We happened on this film during a cruise thru the Panama Canal. We viewed it several times and always came away with something new. The 'fearless' sisters, the bereaved struggling parents, a tense environment and the dynamic of their neighbor(s) was very touching; yet full of life, joy, love and coming to terms in a new home - a new land.
I was loaned the DVD by a friend and have now bought it. I was suprised it received so little fanfare. The acting by the 'sister' is so far above the standard it's unbelievable. They [the actors] really get you to care what will happen. The Story line was warm, funny, [crying jag]sad and uplifting. I would recommend this DVD be part of the family library. Be sure not to miss the end credits.

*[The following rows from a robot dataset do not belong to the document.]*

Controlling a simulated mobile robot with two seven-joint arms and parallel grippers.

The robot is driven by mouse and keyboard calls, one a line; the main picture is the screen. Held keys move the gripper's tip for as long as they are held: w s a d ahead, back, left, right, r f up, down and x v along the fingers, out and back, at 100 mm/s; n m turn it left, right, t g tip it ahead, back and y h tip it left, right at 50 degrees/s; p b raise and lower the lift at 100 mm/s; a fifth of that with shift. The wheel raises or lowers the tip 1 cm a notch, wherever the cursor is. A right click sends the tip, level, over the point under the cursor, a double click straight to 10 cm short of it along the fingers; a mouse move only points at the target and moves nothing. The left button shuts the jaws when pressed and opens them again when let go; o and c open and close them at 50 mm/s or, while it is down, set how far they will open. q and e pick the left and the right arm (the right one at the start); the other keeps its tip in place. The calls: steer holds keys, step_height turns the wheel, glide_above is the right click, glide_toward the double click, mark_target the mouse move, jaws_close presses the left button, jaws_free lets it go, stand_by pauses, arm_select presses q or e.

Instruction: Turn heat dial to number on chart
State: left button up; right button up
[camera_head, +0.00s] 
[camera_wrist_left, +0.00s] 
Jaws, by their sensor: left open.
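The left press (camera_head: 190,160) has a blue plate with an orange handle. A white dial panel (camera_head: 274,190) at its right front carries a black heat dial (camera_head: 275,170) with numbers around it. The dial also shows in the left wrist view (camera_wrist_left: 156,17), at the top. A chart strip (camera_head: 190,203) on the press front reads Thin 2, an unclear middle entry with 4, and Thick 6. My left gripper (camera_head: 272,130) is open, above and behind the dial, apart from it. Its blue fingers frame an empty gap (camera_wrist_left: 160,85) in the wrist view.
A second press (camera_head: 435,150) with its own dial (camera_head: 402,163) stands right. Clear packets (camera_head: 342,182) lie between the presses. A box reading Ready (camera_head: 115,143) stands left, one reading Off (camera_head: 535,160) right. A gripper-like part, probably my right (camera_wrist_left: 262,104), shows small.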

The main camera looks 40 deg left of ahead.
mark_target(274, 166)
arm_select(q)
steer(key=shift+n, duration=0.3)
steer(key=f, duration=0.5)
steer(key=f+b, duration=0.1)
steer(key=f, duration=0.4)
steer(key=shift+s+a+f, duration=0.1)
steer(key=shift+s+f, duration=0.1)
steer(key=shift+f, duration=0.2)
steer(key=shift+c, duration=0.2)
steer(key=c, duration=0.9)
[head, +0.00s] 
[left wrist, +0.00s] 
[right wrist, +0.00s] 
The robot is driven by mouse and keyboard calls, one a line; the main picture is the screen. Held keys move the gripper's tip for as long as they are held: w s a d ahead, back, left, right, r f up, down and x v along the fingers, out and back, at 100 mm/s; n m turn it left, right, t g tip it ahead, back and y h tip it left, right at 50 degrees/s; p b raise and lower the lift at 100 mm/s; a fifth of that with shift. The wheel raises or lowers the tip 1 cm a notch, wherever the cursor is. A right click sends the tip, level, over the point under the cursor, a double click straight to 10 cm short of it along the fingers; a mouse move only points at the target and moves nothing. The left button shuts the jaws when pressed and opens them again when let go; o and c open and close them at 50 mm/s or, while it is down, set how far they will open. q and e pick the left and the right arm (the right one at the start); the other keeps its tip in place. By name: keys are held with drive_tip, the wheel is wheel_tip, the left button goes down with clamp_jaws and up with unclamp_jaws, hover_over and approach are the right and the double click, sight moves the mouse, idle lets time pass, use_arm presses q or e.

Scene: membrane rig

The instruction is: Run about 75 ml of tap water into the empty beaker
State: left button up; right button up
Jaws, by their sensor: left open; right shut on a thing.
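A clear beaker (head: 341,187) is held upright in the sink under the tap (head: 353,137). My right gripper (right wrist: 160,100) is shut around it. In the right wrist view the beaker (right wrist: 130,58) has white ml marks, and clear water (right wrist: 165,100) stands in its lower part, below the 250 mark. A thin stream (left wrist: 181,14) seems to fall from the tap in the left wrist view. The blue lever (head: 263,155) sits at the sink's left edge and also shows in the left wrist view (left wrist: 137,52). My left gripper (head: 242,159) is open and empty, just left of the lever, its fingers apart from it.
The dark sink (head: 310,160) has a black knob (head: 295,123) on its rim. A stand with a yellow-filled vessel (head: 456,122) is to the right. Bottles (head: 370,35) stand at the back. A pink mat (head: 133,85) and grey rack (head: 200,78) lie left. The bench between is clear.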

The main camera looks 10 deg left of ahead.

This is a warm, thoughtful and uplifting story about a struggling family determined to make it in a new world (NYC) despite all the their hardships and pain they left behind in their homeland of Ireland. The family depicted in this film is truly heartfelt and the whimsical flare that both parents and children posess makes one remember and believe in childhood fantasy. A definite feel good movie!
It was a really great movie. At first I didn't think that it would be that good but it was a very good movie.
This was one of the most uplifting movie i've seen. About family, love , and caring for others. it shows how people can stick together through bonds of love. loved this movie!!
A friend told me that I should watch 'In America'......and they were right! This movie is fantastic. The cast is flawless. Every performance is superb! The characters struggle through their hardships with a quiet dignity and grace that touches the heart. I hope this movie finds a huge audience now that it is on DVD.
This is a good movie. It's a shame it wasn't available to watch at any theater where I live. I had to rent it instead. It's definitely worth buying and I'd recommend it anyday.
I love Jim Sheridan as a true auteur. His 'My Left Foot,' 'In the Name of the Father,' and 'The Boxer,' were rightfully given accolades (and Oscars). This time he's written and directed a truly personal 'little' film about the hardships of emigrating to America. Samantha Morton and Djimon Hounsou were nominated for Oscars, but I think the true 'workhorse' here is Paddy Constantine--the father character. That isn't to say that everyone isn't just absolutely fantastic. The story/script is so honest, so true; there is nothing that doesn't resonate. This film starts out along the 'immigrant to America' road, and quickly evolves into an universal statement about being human and living life as it is, playing the cards dealt. It's an amazingly seamless transformation. No, it's NOT Angela's Ashes, it's NOT depressing, it's NOT the same ol' Immigrant Coming to America, Finds Life Oh-So Hard film. It is honest and true. The only flaw: this story is set to take place in the early 80s, yet a fairly-modern camcorder is seen throughout, and new dollar bills (which were not introduced until the late 90s). It's strange how the production manager overlooked that.